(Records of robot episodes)
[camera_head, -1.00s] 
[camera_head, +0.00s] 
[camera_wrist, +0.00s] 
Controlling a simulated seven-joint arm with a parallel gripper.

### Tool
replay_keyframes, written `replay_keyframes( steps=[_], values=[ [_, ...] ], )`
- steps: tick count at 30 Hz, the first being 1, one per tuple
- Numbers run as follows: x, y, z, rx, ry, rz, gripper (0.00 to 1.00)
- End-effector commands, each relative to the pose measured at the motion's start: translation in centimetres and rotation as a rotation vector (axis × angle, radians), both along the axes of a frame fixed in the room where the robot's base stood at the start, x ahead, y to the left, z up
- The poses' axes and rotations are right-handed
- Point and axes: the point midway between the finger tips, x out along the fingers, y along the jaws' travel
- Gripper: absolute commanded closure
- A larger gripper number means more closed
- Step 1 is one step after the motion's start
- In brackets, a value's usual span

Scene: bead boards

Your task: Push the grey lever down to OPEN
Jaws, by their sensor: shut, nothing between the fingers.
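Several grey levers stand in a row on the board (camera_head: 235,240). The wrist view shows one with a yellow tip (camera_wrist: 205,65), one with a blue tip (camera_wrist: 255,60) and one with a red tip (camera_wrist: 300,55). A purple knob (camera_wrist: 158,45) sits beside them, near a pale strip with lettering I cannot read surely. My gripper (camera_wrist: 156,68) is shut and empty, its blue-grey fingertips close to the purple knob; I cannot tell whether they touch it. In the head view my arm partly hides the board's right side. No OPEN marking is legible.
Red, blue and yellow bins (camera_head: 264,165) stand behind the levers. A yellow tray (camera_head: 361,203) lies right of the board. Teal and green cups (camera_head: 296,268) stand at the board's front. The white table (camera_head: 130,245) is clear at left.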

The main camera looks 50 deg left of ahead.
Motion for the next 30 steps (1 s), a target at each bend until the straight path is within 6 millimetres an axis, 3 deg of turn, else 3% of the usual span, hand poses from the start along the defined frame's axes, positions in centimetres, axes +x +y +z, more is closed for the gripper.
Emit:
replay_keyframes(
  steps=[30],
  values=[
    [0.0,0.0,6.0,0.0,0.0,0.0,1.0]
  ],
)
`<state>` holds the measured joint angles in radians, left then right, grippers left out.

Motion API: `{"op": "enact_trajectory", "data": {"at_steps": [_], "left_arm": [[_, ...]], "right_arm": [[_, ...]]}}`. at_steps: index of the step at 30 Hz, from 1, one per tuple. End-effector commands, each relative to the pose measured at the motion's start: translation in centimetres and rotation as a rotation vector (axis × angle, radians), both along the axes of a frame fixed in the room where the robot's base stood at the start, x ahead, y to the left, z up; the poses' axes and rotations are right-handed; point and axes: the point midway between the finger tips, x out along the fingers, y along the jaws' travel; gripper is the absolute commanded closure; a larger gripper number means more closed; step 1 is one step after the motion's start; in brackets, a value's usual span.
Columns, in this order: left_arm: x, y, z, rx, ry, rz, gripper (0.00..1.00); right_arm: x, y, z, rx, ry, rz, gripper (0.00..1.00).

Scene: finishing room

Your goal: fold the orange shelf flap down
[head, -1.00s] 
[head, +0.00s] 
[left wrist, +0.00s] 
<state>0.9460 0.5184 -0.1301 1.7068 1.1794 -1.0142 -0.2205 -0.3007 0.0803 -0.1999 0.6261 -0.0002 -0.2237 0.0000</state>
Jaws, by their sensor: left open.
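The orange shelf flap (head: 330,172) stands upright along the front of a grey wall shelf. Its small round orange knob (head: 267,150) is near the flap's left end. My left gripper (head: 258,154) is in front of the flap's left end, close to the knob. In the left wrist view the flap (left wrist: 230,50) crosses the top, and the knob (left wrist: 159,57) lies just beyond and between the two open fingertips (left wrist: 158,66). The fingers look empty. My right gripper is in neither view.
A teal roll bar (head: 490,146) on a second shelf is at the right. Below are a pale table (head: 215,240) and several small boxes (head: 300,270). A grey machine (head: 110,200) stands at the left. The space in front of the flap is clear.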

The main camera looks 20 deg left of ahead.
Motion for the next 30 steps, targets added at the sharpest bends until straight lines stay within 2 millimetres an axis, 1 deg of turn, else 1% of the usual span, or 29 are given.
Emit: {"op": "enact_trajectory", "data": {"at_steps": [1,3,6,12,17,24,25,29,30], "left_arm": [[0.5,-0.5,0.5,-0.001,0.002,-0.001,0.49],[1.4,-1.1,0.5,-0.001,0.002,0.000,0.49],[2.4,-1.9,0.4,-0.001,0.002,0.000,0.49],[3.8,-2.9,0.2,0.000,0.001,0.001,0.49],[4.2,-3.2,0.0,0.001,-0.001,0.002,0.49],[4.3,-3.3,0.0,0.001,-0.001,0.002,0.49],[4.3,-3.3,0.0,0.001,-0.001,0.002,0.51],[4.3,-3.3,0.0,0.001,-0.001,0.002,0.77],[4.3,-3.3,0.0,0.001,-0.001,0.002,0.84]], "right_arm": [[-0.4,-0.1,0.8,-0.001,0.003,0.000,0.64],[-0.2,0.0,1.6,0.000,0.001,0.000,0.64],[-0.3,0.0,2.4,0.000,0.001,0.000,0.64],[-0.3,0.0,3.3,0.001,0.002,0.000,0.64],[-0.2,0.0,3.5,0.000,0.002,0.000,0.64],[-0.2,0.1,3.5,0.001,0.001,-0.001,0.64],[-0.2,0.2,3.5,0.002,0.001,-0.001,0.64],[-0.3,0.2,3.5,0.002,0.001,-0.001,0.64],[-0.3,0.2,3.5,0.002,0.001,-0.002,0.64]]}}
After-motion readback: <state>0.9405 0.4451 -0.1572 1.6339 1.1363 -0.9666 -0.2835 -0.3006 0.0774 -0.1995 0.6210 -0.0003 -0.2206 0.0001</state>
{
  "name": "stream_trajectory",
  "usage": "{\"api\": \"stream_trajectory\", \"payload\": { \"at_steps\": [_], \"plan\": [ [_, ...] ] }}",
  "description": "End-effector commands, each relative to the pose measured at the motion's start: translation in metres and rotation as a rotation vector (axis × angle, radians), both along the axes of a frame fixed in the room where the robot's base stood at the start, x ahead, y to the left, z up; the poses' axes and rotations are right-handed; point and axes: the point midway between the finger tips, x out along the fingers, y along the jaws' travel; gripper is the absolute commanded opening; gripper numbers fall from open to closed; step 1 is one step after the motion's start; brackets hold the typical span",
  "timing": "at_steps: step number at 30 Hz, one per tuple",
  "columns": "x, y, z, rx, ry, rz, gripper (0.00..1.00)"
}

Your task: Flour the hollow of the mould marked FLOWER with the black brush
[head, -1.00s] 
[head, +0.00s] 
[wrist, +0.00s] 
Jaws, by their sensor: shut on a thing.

[DIRECTION]
Transcribe, exactly and exclusively, the run of lines that opens with the line bearing "Your goal: fold the orange shelf flap down" and closes with the line bearing "The main camera looks 20 deg left of ahead.".

[ANSWER]
Your goal: fold the orange shelf flap down
[head, -1.00s] 
[head, +0.00s] 
[left wrist, +0.00s] 
<state>0.9460 0.5184 -0.1301 1.7068 1.1794 -1.0142 -0.2205 -0.3007 0.0803 -0.1999 0.6261 -0.0002 -0.2237 0.0000</state>
Jaws, by their sensor: left open.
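The orange shelf flap (head: 330,172) stands upright along the front of a grey wall shelf. Its small round orange knob (head: 267,150) is near the flap's left end. My left gripper (head: 258,154) is in front of the flap's left end, close to the knob. In the left wrist view the flap (left wrist: 230,50) crosses the top, and the knob (left wrist: 159,57) lies just beyond and between the two open fingertips (left wrist: 158,66). The fingers look empty. My right gripper is in neither view.
A teal roll bar (head: 490,146) on a second shelf is at the right. Below are a pale table (head: 215,240) and several small boxes (head: 300,270). A grey machine (head: 110,200) stands at the left. The space in front of the flap is clear.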

The main camera looks 20 deg left of ahead.

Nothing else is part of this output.